- Task details
Below are some records; reproduce every one of them exactly.

+===+

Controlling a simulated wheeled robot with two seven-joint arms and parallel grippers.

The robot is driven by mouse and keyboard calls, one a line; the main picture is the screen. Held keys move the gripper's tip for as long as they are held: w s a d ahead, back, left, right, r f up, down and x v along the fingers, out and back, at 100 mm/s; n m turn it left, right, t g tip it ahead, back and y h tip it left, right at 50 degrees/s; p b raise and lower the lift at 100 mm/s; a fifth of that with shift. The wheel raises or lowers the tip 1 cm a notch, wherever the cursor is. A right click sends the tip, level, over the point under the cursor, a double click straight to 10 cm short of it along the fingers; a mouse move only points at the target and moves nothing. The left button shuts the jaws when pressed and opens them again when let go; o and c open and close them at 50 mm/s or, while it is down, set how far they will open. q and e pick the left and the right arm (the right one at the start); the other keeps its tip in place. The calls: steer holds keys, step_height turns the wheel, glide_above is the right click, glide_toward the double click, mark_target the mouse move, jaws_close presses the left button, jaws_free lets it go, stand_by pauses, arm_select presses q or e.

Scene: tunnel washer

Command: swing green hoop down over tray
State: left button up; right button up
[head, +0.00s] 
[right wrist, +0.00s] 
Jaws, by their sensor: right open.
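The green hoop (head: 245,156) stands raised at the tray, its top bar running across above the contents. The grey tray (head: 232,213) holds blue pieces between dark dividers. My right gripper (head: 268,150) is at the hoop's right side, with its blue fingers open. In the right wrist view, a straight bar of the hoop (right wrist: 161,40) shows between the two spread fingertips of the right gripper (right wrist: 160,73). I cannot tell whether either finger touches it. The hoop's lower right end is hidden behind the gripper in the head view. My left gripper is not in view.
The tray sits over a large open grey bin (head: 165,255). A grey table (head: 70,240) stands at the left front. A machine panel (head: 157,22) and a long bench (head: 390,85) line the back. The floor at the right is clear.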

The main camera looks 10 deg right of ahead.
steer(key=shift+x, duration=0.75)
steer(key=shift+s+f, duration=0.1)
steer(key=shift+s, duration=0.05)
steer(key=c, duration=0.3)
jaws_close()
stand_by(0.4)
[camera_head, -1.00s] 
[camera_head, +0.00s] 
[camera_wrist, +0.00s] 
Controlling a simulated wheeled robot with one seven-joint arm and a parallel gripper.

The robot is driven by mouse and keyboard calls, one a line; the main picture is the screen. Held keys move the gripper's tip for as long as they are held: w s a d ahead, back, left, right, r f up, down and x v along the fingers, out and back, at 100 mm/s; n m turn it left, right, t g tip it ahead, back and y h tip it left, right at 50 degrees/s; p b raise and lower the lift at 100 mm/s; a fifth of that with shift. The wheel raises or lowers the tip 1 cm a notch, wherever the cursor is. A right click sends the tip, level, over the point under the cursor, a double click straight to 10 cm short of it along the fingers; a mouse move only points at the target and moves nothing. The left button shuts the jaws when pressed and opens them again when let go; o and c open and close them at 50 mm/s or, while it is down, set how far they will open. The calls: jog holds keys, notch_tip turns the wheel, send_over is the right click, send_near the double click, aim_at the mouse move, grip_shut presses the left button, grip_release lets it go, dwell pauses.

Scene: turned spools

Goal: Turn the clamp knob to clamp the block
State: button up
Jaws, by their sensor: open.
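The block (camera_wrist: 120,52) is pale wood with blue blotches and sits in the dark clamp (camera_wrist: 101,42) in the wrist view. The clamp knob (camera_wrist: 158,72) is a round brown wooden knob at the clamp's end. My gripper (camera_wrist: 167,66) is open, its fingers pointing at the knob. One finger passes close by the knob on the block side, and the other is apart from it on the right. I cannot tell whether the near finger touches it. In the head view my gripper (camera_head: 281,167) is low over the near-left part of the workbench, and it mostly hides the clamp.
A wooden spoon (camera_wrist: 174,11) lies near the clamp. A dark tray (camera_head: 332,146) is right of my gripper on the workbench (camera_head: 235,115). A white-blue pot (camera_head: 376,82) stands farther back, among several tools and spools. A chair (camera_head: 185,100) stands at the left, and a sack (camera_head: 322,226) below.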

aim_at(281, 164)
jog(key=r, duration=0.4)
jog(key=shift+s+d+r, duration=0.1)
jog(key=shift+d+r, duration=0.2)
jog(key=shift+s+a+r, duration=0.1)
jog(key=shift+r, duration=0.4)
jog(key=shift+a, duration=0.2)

+===+

- Answer to the problem
Controlling a simulated wheeled robot with two seven-joint arms and parallel grippers.

The robot is driven by mouse and keyboard calls, one a line; the main picture is the screen. Held keys move the gripper's tip for as long as they are held: w s a d ahead, back, left, right, r f up, down and x v along the fingers, out and back, at 100 mm/s; n m turn it left, right, t g tip it ahead, back and y h tip it left, right at 50 degrees/s; p b raise and lower the lift at 100 mm/s; a fifth of that with shift. The wheel raises or lowers the tip 1 cm a notch, wherever the cursor is. A right click sends the tip, level, over the point under the cursor, a double click straight to 10 cm short of it along the fingers; a mouse move only points at the target and moves nothing. The left button shuts the jaws when pressed and opens them again when let go; o and c open and close them at 50 mm/s or, while it is down, set how far they will open. q and e pick the left and the right arm (the right one at the start); the other keeps its tip in place. The calls: steer holds keys, step_height turns the wheel, glide_above is the right click, glide_toward the double click, mark_target the mouse move, jaws_close presses the left button, jaws_free lets it go, stand_by pauses, arm_select presses q or e.

Scene: tunnel washer

Command: swing green hoop down over tray
State: left button up; right button up
[head, +0.00s] 
[right wrist, +0.00s] 
Jaws, by their sensor: right open.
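The green hoop (head: 245,156) stands raised at the tray, its top bar running across above the contents. The grey tray (head: 232,213) holds blue pieces between dark dividers. My right gripper (head: 268,150) is at the hoop's right side, with its blue fingers open. In the right wrist view, a straight bar of the hoop (right wrist: 161,40) shows between the two spread fingertips of the right gripper (right wrist: 160,73). I cannot tell whether either finger touches it. The hoop's lower right end is hidden behind the gripper in the head view. My left gripper is not in view.
The tray sits over a large open grey bin (head: 165,255). A grey table (head: 70,240) stands at the left front. A machine panel (head: 157,22) and a long bench (head: 390,85) line the back. The floor at the right is clear.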

The main camera looks 10 deg right of ahead.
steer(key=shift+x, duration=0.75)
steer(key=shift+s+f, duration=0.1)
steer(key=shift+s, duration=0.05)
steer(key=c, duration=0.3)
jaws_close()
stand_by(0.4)
[camera_head, -1.00s] 
[camera_head, +0.00s] 
[camera_wrist, +0.00s] 
Controlling a simulated wheeled robot with one seven-joint arm and a parallel gripper.

The robot is driven by mouse and keyboard calls, one a line; the main picture is the screen. Held keys move the gripper's tip for as long as they are held: w s a d ahead, back, left, right, r f up, down and x v along the fingers, out and back, at 100 mm/s; n m turn it left, right, t g tip it ahead, back and y h tip it left, right at 50 degrees/s; p b raise and lower the lift at 100 mm/s; a fifth of that with shift. The wheel raises or lowers the tip 1 cm a notch, wherever the cursor is. A right click sends the tip, level, over the point under the cursor, a double click straight to 10 cm short of it along the fingers; a mouse move only points at the target and moves nothing. The left button shuts the jaws when pressed and opens them again when let go; o and c open and close them at 50 mm/s or, while it is down, set how far they will open. The calls: jog holds keys, notch_tip turns the wheel, send_over is the right click, send_near the double click, aim_at the mouse move, grip_shut presses the left button, grip_release lets it go, dwell pauses.

Scene: turned spools

Goal: Turn the clamp knob to clamp the block
State: button up
Jaws, by their sensor: open.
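The block (camera_wrist: 120,52) is pale wood with blue blotches and sits in the dark clamp (camera_wrist: 101,42) in the wrist view. The clamp knob (camera_wrist: 158,72) is a round brown wooden knob at the clamp's end. My gripper (camera_wrist: 167,66) is open, its fingers pointing at the knob. One finger passes close by the knob on the block side, and the other is apart from it on the right. I cannot tell whether the near finger touches it. In the head view my gripper (camera_head: 281,167) is low over the near-left part of the workbench, and it mostly hides the clamp.
A wooden spoon (camera_wrist: 174,11) lies near the clamp. A dark tray (camera_head: 332,146) is right of my gripper on the workbench (camera_head: 235,115). A white-blue pot (camera_head: 376,82) stands farther back, among several tools and spools. A chair (camera_head: 185,100) stands at the left, and a sack (camera_head: 322,226) below.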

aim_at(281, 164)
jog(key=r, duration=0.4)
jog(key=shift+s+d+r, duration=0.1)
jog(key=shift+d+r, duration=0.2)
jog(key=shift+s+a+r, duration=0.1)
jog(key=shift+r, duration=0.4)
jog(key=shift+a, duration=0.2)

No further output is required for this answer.